With reference to the operations in Jammu and Kashmir in 1948,
Jaswant complains that: Operations were limited to the tactical.
The strategic objective of denying routes of ingress, denying
lines of communication and supply, were not even examined. Air
power was not offensively employed; bridges and road arteries
reaching into J & K were left entirely untouched. To pulverise
the adversary's capacity to strike again was not spelt out as a
military task; a simple pushing back of the Pakistani military
became the primary goal.
Instead, Jaswant feels, India should reserve the right to strike
back in any manner at any time and place and target we choose.
Anticipatory strikes must definitely not be ruled out. As a
corollary, we should urgently develop a hi-tech air force
(consisting of missiles as well as planes; and, though Jaswant
fails to mention it, air defences); and abandon once and for all
the policy of using the air force only for the limited purpose of
supporting the ground operations of the army.

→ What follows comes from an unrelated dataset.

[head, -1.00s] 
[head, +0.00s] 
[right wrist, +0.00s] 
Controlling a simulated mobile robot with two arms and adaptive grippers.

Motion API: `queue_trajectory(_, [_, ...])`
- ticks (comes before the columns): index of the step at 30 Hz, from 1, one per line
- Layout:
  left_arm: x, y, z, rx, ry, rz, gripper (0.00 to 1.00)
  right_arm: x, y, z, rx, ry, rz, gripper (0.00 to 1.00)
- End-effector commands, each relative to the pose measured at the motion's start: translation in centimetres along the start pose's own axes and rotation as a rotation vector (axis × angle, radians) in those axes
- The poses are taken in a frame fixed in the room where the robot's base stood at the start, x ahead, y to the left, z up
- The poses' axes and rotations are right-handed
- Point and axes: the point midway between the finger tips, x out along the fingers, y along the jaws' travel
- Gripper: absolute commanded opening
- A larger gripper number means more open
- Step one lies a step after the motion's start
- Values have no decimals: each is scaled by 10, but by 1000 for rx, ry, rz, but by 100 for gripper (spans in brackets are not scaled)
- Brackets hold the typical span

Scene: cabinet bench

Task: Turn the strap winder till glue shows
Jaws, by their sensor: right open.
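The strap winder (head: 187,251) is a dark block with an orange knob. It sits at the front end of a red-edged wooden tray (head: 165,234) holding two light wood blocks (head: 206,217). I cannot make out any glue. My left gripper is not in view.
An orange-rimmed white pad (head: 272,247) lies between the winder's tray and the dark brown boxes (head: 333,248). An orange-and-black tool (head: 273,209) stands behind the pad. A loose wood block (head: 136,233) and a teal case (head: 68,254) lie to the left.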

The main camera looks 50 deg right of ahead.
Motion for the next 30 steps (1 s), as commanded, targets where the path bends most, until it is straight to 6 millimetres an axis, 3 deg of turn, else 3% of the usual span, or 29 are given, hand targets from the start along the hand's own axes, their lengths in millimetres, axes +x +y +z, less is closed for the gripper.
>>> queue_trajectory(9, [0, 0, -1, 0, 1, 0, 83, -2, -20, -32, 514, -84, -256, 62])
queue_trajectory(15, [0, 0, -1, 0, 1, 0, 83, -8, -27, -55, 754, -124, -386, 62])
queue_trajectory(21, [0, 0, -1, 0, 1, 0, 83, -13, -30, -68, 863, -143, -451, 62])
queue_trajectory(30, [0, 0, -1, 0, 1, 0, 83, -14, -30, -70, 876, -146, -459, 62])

As for the navy, Jaswant complains that the ``political-military
class'' have failed to live up to the ``natural destiny'' of
India: with its ``oceanic boundaries'' running from ``the
southern fringes of Asia to the east coast of Africa, and the
northern shores of Australia. Besides, India lies between the
choke points of the Suez Canal in the west and the Straits of
Malacca in the east. As a consequence, the (growth of the) Indian
Navy (has been unnaturally stunted;) it has remained a coastal
protection force.''
India, clearly, is readying for take-off. Meanwhile, Jaswant has
launched us into a jehad of his own - against the jehadis. Since
he believes that ``India is a Hindu nation,'' and that ``the
Hindus do not see things the way others do,'' it would be
appropriate to share with him some words of wisdom handed down to
us from ancient times.
- A king must make his home base secure before pursuing larger
ambitions.
- War is inherently risky; no matter how carefully you plan,
there is no saying what will come of it.
- Victories must be won without battles; the wise do not speak
highly of victories won through battles.